Blogger la Rana said...

Loved your appearance in the Times

1/28/2007 8:18 PM  
Anonymous Anonymous said...

The Marxist philosopher Ernst Bloch would concur, hence his Das Prinzip Hoffnung (Frankfurt 1959) The Principle of Hope (Cambridge, MA: MIT Press, 1986). In Douglas Kellner's words, 'Just as Hegel's philosophy articulated the odyssey of spirit through history and culture, so too does Bloch's philosophy chart the vicissitudes of hope. For Bloch, hope permeates everyday consciousness and its articulation in cultural forms, ranging from the fairy tale to the great philosophical and political utopias. For Bloch, individuals are unfinished, they are animated by "dreams of a better life," and by utopian longings for fulfillment.

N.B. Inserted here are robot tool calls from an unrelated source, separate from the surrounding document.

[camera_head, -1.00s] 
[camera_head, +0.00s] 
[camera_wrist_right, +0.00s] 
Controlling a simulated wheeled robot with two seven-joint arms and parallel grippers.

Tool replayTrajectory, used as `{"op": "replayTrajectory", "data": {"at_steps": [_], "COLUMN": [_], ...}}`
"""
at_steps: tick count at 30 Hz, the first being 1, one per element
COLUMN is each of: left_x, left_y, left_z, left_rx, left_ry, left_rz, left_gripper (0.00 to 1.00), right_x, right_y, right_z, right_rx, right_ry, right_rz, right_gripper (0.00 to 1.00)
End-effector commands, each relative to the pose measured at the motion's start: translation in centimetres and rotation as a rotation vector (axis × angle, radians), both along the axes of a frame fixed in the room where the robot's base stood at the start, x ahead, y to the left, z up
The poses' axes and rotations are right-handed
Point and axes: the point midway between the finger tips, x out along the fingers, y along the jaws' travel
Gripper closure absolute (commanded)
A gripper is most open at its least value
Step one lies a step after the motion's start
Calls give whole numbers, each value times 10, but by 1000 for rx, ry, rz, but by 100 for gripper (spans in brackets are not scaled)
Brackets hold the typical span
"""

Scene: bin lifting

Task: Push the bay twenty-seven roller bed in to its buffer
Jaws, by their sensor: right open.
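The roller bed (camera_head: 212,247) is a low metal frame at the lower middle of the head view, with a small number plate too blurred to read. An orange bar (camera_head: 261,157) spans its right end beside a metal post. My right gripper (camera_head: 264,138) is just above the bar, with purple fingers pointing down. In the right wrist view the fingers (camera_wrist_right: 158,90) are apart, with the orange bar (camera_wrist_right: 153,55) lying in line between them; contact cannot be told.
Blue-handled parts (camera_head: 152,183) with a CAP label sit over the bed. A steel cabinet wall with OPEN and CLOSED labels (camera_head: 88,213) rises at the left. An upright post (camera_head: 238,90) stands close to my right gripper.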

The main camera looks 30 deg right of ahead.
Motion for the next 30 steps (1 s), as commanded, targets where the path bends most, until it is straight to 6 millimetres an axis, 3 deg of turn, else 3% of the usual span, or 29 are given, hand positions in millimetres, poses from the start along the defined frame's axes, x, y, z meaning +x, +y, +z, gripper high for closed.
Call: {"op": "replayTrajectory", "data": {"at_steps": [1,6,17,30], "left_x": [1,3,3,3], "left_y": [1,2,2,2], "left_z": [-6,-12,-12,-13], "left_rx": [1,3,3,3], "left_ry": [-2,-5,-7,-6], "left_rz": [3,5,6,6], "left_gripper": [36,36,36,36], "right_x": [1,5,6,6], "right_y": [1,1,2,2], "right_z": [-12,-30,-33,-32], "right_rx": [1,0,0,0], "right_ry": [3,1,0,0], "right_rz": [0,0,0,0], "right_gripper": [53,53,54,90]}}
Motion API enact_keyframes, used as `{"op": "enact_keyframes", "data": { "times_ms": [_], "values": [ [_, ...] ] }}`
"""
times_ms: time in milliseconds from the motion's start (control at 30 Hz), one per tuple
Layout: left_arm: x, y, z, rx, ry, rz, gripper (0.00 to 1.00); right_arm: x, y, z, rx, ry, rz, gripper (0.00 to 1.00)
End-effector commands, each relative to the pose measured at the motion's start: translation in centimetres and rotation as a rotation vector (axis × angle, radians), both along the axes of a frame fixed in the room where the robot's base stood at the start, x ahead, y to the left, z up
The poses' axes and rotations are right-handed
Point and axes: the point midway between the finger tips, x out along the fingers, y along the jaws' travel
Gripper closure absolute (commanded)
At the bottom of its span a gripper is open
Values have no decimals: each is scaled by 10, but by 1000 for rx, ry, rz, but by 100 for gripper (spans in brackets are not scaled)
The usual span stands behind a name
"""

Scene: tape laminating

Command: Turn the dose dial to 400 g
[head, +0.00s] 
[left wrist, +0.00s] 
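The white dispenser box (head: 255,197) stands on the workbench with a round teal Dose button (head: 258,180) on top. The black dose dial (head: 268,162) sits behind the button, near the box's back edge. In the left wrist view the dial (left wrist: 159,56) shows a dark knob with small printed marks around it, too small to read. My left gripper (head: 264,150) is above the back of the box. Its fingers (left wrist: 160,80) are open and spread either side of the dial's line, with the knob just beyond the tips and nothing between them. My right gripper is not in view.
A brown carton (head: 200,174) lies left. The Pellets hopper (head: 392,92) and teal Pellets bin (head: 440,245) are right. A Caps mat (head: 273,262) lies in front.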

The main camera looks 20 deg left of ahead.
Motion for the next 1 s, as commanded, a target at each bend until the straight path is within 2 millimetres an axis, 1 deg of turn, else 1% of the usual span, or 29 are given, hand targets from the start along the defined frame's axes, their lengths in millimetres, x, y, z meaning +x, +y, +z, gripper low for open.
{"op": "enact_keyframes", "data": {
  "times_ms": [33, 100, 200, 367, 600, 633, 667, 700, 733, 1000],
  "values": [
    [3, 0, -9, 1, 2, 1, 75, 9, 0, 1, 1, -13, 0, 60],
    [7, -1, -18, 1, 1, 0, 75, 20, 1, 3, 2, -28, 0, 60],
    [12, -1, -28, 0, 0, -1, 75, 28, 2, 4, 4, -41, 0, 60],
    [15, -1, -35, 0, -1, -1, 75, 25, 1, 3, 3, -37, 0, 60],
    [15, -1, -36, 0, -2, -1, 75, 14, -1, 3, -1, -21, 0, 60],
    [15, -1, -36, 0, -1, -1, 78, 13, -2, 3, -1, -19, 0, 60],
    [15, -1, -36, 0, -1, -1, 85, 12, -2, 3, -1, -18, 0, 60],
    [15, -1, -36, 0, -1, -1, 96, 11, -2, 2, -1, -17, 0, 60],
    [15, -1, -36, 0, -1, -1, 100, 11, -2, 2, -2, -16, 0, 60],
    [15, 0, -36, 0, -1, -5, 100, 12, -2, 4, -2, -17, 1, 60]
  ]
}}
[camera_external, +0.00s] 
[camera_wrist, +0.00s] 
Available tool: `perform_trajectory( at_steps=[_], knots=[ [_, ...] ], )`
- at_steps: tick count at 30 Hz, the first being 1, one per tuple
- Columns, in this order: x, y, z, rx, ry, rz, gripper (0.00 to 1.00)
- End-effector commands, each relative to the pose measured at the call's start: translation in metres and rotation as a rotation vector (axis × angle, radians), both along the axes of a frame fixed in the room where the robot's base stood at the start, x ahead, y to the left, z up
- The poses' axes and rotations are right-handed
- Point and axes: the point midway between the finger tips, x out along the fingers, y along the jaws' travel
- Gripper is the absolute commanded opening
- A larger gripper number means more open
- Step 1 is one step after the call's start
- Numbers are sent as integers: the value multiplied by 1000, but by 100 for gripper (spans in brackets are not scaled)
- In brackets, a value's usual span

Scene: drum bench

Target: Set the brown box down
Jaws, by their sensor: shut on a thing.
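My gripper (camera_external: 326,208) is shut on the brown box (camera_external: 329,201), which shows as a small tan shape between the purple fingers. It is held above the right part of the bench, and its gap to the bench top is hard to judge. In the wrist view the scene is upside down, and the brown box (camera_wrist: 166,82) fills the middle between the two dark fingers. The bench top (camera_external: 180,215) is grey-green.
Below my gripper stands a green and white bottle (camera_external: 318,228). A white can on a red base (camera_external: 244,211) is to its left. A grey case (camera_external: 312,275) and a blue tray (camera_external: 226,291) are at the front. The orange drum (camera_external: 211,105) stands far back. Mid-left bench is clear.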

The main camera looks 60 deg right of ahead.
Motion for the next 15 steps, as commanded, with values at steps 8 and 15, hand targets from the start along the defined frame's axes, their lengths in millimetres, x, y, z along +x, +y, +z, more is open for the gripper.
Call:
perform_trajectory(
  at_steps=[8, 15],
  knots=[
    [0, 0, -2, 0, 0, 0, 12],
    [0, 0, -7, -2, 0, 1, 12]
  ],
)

The "something better" for which people yearn is precisely the subject-matter of Bloch's massive The Principle of Hope, which provides a systematic examination of the ways that daydreams, fairy tales and myths, popular culture, literature, theater, and all forms of art, political and social utopias, philosophy, and religion -- often dismissed tout court as ideology by some Marxist ideological critique -- contain emancipatory moments which project visions of a better life that put in question the organization and structure of life under capitalism (or state socialism).' See

'The phenomenal ability of human beings to overcome more pain than they can bear may be the only evidence of God that I am able and willing to credit.' This brings to mind the Book of Job, a nice discussion of which is found in Oliver Leaman's Evil and Suffering in Jewish Philosophy (1995).

1/29/2007 2:49 AM  
Blogger Frank said...

Two thoughts:

1. As Helen Vendler says of Wallace Stevens' "Chaos in Motion and Not in Motion:"

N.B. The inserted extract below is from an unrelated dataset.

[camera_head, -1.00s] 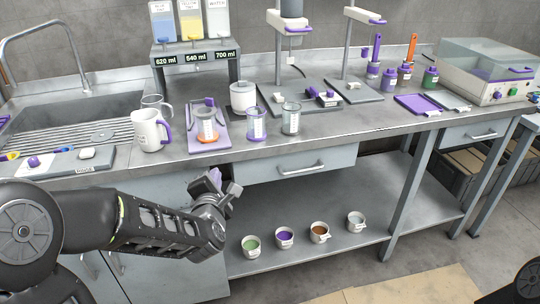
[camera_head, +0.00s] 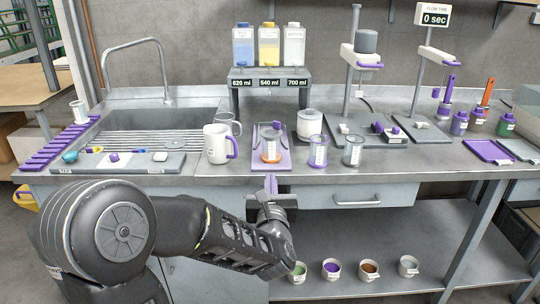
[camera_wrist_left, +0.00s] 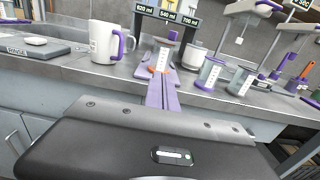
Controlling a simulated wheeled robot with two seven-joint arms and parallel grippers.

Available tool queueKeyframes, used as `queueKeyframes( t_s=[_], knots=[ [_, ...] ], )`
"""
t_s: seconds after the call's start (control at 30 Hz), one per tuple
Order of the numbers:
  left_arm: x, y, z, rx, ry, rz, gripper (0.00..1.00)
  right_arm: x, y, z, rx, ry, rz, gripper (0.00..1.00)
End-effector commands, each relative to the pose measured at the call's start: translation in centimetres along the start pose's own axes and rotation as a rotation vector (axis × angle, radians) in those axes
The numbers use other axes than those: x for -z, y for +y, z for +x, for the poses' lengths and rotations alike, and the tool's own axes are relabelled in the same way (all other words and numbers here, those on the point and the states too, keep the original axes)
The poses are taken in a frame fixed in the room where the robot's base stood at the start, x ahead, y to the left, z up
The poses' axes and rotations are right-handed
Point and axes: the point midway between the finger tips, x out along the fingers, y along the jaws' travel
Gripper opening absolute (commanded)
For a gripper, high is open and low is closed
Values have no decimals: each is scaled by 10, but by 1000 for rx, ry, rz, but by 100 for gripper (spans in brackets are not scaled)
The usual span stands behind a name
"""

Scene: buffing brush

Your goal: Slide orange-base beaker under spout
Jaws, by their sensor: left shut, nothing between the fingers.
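The orange-base beaker (camera_head: 271,151) is clear, with a white scale strip. It stands upright on a purple board (camera_head: 257,163) on the worktop, in front of the dispenser rack (camera_head: 270,75). In the left wrist view the beaker (camera_wrist_left: 160,62) is straight ahead, partly covered by the fingers. My left gripper (camera_head: 270,183) is shut and empty, just off the counter's front edge and apart from the beaker. Its purple fingers (camera_wrist_left: 162,92) are together in the left wrist view. The rack's spouts are too small to make out. My right gripper is out of view.
A white pitcher (camera_head: 216,144) stands left of the board. A purple-base beaker (camera_head: 317,151) and a grey-base beaker (camera_head: 353,151) stand to its right. A white canister (camera_head: 309,124) is behind them. The sink (camera_head: 160,128) is at the left. Several small cups stand on the lower shelf.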

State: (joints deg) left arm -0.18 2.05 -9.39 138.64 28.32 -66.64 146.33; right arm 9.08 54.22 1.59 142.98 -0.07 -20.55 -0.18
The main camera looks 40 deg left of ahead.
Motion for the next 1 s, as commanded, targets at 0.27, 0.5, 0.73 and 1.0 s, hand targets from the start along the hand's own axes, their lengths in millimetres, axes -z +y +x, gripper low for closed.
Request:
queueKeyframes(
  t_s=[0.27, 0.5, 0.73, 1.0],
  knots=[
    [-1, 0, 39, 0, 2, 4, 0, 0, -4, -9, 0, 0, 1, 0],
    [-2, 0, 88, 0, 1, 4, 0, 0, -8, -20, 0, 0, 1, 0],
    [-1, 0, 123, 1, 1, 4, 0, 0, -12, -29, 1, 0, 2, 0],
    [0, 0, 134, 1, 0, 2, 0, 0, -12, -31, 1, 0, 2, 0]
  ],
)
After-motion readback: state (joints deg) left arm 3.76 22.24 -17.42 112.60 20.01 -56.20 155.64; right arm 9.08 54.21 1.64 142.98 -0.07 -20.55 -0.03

"As self and beloved become, with greater or lesser velocity, the final dwarfs of themselves, and as social awareness diminishes dreams of self-transcendence, the poet sees dream, hope, love, and trust. . . .crippled, contradicted, dissolved, called into question, embittered.

"This history is the history of every intelligent and receptive human creature, as the illimitable claims on existence made by each of us are checked, baffled, frustrated, and reproved."

2. Leszek Kolakowski, via Andrew Sullivan:

"Religion is man's way of accepting life as an inevitable defeat. That it is not an inevitable defeat is a claim that cannot be defended in good faith. One can, of course, disperse one's life over the contingencies of every day, but even then it is only a ceaseless and desperate desire to live, and finally a regret that one has not lived. One can accept life, and accept it, at the same time, as a defeat only if one accepts that there is a sense beyond that which is inherent in human history - if, in other words, one accepts the order of the sacred.

"A hypothetical world from which the sacred had been swept away would admit of only two possibilities: vain fantasy that recognizes itself as such, or immediate satisfaction which exhausts itself. It would leave only the choice proposed by Baudelaire, between lovers of prostitutes and lovers of clouds: those who know only the satisfactions of the moment and are therefore contemptible, and those who lose themselves in otiose imaginings, and are therefore contemptible. Everything is then contemptible, and there is no more to be said," - Leszek Kolakowski, "Modernity on Endless Trial."

1/29/2007 3:14 PM  
Blogger Marc L. Roark said...

I have been thinking through your post and, quite frankly Jim, I am not sure that the most devout theologian could come to a different response. At the end of the day we all judge our normative world by what goes on around us. I think the best evidence of God may be humanity in the sight of suffering --

I am honored and feel amazingly inadequate by your consideration of my faith.